Questions have been raised over what a potential new pay structure for nurses working in the NHS would mean for those in primary care and has sparked fresh calls for ‘fair pay’ for general practice nurses (GPNs).
The government is seeking views on the ‘risks and benefits’ of a separate pay spine for NHS nurses in England, amid concerns over the career progression of nurses on Agenda for Change contracts.
The Department of Health and Social Care confirmed to Nursing in Practice the new scale would not include nurses working in general practice as they were employed by independent providers.
GPNs have taken to social media to share their reactions to the news, with some wondering whether now is the time for an argument for change within primary care as well.
Advanced nurse practitioner Helen Lewis wrote on X (formerly Twitter): ‘GPNs are not part of the NHS pay scales and really are left to the mercy of the GP employer regarding pay.
‘This may be a time for change regarding employment, due to retention and recruitment, to have GPNs employed directly by NHS?’
Meanwhile, practice nurse Claire Underwood, added: ‘GPNs need a similar but separate pay scale as our skills and responsibilities are not comparable to secondary care.’
Registered nurse Alison Paterson also said: ‘You would hope that [a new pay scale for NHS nurses] would mean wages would increase as employers compete to get nurses, but this isn’t happening currently despite the shortage of GPNs.’

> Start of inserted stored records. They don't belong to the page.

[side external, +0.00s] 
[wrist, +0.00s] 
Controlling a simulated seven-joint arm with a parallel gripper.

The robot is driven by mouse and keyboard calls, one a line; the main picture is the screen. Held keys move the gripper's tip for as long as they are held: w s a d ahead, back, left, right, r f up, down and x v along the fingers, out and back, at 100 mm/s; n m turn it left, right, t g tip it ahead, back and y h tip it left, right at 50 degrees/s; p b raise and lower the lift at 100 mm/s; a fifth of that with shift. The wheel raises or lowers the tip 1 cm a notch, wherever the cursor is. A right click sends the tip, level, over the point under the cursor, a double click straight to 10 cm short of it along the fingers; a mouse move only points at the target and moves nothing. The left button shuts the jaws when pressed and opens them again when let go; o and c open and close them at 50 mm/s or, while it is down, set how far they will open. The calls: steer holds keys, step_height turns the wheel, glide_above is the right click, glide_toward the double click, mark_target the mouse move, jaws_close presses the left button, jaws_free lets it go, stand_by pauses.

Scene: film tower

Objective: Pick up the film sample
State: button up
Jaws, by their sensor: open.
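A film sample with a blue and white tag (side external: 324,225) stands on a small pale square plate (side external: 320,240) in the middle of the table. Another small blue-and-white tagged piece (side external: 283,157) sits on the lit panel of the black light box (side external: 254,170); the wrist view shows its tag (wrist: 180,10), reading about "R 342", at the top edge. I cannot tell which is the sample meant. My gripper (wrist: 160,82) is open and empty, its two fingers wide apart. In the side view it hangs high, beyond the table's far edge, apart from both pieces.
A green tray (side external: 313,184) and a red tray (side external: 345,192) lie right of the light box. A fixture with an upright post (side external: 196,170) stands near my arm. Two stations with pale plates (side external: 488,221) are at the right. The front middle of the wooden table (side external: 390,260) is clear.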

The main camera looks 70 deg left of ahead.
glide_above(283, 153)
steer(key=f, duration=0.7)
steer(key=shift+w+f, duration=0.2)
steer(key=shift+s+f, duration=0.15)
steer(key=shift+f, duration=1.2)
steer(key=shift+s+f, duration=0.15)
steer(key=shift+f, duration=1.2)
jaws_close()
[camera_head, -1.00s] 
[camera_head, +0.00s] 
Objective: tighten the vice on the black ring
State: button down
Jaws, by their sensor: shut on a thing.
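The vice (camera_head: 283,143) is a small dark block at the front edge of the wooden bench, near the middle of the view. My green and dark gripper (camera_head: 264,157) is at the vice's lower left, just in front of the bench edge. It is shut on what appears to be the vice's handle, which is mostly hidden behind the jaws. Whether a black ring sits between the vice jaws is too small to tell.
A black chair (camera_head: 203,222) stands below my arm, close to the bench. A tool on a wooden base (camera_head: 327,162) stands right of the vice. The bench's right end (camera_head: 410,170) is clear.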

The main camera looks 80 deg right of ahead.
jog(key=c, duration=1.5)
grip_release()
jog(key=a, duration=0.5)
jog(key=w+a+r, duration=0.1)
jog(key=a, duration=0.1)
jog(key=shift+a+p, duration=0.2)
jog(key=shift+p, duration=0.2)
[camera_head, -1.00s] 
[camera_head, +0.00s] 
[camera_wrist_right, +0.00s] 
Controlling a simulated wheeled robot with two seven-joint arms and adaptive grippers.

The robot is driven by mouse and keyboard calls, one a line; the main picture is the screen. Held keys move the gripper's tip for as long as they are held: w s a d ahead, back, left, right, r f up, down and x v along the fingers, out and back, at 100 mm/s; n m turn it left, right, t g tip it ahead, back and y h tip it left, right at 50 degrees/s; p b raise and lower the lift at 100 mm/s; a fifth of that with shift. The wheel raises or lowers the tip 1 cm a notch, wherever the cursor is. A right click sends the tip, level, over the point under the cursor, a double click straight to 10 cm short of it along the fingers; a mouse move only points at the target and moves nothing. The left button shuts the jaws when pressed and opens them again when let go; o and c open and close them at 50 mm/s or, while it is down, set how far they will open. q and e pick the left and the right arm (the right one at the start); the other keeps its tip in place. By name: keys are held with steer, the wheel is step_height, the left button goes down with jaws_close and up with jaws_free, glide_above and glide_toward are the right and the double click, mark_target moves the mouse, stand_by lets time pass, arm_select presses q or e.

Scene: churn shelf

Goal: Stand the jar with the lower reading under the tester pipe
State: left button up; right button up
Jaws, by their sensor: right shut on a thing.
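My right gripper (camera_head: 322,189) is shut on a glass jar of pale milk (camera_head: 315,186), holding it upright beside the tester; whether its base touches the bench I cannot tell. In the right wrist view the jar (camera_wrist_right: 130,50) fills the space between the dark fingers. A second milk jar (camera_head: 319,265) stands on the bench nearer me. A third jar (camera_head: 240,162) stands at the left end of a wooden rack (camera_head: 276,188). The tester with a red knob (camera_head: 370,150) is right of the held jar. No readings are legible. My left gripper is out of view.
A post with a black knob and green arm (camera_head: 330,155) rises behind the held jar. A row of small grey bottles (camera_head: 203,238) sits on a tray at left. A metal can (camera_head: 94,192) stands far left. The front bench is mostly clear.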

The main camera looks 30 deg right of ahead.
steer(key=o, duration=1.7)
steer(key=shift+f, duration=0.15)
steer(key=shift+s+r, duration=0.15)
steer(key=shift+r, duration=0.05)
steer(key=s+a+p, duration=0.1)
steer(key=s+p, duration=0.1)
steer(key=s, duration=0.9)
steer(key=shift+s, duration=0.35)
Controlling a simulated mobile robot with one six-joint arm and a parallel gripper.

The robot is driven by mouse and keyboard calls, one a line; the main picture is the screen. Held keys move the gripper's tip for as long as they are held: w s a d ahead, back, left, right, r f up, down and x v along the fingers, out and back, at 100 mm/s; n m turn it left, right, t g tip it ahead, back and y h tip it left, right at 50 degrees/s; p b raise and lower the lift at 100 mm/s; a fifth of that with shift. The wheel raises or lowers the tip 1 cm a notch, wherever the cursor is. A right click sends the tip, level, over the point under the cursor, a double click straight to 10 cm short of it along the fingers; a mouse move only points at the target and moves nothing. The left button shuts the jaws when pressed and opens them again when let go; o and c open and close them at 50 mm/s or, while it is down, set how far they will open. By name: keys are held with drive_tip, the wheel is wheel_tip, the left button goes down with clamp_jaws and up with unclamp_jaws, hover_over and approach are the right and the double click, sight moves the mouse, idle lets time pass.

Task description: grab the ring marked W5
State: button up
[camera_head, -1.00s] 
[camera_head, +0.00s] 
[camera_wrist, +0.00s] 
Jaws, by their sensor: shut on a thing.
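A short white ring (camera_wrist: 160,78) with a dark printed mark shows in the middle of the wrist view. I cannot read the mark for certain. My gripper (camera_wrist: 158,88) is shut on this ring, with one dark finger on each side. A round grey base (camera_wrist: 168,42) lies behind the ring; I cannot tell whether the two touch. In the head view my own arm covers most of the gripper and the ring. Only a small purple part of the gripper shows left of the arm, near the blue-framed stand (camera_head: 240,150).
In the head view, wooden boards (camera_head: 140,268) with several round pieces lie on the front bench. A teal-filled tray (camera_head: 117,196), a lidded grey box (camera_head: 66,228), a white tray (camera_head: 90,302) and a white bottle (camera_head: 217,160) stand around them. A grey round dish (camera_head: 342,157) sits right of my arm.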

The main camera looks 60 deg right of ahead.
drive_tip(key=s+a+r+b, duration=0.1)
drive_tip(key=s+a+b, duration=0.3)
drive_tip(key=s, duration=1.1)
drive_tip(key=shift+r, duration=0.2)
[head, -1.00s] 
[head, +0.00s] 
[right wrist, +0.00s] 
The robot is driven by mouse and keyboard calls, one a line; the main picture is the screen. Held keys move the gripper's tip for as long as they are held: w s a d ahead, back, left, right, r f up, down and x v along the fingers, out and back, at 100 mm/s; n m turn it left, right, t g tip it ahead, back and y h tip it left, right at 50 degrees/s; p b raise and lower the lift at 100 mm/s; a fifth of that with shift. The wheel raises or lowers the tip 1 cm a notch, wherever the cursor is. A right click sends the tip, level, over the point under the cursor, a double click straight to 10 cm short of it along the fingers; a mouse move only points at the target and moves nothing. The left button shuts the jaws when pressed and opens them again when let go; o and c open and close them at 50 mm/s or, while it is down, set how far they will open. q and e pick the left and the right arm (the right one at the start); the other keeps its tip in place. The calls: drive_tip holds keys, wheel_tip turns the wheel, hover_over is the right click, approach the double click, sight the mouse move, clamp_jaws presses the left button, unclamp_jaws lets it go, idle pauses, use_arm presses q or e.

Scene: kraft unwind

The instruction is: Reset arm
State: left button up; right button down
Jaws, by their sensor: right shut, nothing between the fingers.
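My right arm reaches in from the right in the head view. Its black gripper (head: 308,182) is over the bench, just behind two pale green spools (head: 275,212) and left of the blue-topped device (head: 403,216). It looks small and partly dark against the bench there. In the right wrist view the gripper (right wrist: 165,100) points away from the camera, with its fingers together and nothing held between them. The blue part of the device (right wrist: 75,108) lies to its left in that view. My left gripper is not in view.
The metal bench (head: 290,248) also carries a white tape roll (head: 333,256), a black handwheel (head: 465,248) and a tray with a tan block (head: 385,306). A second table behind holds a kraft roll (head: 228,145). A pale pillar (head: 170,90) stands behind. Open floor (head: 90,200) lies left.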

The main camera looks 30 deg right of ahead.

And Jan Gower, GPN fellowship lead at the Cambridgeshire and Peterborough Training Hub, said it was not surprising practice nurses had not been considered within the government’s consultation.
‘Well we’re not included in anything else so why would we be considered here,’ she wrote on X.
However, GPN Lee Collins said he did not think a new pay spine for NHS nurses would be ‘an issue’.
‘As GPNs, our skill set is very different from one nurse to another,’ he posted on X. ‘We don’t really fit on a rigid scale such as this.’
Though he warned: ‘It does leave those who are not good at negotiating pay or work for “poor” practices more vulnerable to low pay.’
Also responding to the news, Royal College of Nursing (RCN) primary care lead, Heather Randle, told Nursing in Practice: ‘If the main NHS contract is changed and nurses are valued as they should be then, of course, all nurses will rightly look at how they could learn from it – or even copy it.’
But regardless of the pay structure, GPNs ‘must have pay, terms and conditions that are at least equal to their NHS colleagues’, added Ms Randle.
‘Nurses across every health and care setting deserve to be valued for the safety-critical work they do,’ she added.
‘Crucially, funding for general practice nursing pay, terms and conditions must be ringfenced or nursing staff may not receive their pay uplift.
‘The nursing profession varies hugely across settings, with different challenges and solutions, but the bottom line is that nursing in every workplace needs to be made an attractive career and recognised as the skilled role that it is – starting with fair pay.’
The RCN has this month been running a survey to identify how many GPNs have gone without an uplift, or a full 6% uplift, amid funding issues.